### Stated goal
Find the lines of data that contain the string "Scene", then list them.

......

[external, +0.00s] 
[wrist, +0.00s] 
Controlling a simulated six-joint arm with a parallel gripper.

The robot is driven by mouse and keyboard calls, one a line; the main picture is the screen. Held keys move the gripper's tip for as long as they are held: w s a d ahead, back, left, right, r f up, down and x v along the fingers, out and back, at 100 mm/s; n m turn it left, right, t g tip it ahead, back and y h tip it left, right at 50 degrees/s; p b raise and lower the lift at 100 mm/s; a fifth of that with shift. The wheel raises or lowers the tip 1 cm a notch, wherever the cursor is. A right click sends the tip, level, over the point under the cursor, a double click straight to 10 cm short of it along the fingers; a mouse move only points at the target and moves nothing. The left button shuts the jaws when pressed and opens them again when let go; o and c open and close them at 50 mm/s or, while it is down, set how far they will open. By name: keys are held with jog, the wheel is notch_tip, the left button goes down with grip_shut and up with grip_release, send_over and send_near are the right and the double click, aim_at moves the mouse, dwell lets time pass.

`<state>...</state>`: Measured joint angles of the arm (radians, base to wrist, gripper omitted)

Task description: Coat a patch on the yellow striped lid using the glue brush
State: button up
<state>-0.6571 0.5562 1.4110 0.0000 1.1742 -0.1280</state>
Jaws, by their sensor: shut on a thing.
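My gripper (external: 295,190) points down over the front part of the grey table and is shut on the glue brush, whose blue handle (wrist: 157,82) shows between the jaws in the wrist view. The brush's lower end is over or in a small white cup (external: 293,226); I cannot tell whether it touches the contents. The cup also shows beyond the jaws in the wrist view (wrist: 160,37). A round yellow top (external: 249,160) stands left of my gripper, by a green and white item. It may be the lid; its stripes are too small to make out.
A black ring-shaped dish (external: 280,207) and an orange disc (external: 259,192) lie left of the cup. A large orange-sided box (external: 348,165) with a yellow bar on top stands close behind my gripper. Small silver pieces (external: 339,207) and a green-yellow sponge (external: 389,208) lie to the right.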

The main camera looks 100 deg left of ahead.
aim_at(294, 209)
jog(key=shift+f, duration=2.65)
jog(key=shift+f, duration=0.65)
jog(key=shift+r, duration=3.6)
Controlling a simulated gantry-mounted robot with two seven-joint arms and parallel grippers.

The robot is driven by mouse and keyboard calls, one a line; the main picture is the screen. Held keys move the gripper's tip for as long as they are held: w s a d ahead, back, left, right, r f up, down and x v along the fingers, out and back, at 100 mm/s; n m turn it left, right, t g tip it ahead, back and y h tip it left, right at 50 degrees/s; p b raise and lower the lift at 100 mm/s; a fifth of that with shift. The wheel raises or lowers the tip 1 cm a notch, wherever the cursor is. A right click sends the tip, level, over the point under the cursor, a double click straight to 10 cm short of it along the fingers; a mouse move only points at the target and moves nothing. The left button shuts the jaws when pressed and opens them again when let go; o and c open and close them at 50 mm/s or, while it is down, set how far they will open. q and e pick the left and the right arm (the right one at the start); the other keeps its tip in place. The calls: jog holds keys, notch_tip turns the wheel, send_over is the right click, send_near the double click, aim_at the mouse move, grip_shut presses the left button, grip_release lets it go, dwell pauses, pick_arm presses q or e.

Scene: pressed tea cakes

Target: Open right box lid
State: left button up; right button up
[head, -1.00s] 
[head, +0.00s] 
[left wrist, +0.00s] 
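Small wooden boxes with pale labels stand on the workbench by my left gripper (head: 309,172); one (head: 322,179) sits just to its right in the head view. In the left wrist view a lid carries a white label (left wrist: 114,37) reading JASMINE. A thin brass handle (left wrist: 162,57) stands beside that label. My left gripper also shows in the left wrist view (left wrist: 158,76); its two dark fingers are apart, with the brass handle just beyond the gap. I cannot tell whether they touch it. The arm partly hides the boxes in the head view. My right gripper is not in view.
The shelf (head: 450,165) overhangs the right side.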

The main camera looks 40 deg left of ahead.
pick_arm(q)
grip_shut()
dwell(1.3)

......

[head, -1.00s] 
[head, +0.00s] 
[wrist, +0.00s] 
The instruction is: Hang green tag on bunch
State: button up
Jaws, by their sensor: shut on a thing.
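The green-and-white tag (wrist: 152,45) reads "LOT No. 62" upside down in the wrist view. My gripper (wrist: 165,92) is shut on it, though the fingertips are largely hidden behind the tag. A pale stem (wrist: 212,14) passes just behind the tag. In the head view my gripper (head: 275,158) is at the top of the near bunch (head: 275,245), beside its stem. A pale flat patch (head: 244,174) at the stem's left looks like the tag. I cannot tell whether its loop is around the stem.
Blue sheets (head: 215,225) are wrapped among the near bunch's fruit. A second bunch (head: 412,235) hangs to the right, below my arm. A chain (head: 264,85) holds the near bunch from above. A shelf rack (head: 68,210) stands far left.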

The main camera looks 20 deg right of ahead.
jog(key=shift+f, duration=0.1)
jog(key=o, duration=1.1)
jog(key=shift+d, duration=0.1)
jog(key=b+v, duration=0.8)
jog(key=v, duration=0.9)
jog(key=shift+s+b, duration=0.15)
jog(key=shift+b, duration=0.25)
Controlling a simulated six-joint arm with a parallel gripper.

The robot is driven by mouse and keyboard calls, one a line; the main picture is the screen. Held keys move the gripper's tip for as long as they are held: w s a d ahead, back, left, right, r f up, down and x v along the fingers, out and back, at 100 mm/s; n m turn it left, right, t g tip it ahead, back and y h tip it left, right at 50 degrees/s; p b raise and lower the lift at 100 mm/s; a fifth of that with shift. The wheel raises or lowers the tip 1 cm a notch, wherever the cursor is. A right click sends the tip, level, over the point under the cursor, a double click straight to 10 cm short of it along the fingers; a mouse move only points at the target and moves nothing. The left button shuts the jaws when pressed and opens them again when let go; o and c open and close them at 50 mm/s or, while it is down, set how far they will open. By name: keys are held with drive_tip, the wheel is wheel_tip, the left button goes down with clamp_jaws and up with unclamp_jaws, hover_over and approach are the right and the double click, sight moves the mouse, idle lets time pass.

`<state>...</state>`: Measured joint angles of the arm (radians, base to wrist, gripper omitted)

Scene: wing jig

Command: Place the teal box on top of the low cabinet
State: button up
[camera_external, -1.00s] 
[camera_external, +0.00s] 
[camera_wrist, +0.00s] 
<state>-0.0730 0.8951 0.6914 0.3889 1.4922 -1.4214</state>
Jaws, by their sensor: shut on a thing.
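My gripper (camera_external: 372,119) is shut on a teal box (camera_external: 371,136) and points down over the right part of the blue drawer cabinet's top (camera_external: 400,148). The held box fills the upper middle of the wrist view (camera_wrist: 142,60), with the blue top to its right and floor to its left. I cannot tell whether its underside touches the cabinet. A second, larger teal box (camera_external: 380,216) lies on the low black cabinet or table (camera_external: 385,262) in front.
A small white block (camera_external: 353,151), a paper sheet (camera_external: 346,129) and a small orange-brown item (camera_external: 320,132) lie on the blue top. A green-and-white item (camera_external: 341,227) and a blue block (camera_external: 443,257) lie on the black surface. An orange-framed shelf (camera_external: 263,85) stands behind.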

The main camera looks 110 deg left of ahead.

......

### Exercise output
Scene: pressed tea cakes
Scene: wing jig

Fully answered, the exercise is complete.